*Robot episode data:*
──────────

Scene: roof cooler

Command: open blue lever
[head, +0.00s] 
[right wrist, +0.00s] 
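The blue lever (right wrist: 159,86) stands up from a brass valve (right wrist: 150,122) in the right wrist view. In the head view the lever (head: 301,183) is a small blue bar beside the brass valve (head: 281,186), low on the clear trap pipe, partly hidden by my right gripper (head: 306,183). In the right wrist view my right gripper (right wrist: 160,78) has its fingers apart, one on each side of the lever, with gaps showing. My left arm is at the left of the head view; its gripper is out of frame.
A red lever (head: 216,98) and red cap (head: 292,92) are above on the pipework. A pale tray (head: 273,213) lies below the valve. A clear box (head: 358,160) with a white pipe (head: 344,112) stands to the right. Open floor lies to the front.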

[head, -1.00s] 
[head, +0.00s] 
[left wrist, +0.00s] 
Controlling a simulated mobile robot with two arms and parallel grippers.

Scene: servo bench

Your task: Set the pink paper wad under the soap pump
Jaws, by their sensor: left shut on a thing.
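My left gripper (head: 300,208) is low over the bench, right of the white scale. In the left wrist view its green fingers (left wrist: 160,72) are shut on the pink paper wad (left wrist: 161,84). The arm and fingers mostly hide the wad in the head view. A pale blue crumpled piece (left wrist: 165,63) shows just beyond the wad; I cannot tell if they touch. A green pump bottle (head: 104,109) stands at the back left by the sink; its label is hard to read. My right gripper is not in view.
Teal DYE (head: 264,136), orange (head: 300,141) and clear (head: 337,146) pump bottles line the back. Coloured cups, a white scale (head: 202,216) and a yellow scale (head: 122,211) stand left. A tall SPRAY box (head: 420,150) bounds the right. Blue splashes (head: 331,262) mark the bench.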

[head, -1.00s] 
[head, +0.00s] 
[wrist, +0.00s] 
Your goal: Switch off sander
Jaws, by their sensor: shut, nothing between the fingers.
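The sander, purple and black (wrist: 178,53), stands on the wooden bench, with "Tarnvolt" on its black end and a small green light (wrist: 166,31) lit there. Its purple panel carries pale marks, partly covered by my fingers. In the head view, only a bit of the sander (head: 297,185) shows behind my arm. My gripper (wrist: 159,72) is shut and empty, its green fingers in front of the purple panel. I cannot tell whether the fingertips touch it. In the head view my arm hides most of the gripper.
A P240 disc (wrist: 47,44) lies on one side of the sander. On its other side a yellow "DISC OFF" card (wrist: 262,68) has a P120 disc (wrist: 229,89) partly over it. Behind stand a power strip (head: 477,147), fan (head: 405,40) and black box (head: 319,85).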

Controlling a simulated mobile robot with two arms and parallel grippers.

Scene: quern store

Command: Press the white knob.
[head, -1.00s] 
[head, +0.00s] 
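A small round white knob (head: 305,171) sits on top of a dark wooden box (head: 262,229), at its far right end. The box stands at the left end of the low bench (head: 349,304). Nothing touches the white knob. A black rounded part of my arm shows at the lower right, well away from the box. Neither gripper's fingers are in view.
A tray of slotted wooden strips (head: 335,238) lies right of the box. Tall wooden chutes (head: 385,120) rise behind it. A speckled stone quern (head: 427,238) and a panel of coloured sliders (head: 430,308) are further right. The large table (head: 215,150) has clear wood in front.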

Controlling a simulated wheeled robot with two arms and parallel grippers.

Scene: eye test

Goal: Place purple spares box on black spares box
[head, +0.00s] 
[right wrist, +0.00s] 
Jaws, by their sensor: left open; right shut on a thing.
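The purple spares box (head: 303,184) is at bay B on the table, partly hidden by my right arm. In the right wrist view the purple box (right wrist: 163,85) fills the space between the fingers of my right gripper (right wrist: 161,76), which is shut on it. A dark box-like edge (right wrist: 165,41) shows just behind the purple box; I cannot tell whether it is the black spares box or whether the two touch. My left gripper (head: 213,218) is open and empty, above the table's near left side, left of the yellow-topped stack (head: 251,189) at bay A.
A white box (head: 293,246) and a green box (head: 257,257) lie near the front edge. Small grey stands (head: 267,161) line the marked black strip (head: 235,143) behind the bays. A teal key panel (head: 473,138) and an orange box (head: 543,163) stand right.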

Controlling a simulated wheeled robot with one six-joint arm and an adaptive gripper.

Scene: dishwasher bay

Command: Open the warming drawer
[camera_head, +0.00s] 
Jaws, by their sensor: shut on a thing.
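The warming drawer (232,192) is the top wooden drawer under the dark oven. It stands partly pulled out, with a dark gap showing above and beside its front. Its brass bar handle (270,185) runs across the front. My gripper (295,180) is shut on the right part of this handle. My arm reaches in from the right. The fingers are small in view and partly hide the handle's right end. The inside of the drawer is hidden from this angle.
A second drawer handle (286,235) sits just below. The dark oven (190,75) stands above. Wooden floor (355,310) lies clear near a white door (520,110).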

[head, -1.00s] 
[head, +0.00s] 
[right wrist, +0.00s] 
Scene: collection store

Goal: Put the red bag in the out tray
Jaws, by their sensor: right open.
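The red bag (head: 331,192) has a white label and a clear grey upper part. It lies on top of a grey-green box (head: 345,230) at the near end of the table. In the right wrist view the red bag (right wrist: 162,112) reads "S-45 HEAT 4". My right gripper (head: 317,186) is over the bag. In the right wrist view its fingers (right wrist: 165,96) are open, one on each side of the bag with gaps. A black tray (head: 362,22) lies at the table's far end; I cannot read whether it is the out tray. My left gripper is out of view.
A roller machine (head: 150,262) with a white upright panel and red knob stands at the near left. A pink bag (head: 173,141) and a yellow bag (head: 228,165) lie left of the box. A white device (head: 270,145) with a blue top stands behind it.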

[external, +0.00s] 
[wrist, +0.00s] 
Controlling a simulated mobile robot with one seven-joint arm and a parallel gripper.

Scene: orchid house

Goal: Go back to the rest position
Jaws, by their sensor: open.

──────────

*Task to complete:* Pull every line containing "store" from the material above.

*Exercise answer:*
Scene: quern store
Scene: collection store

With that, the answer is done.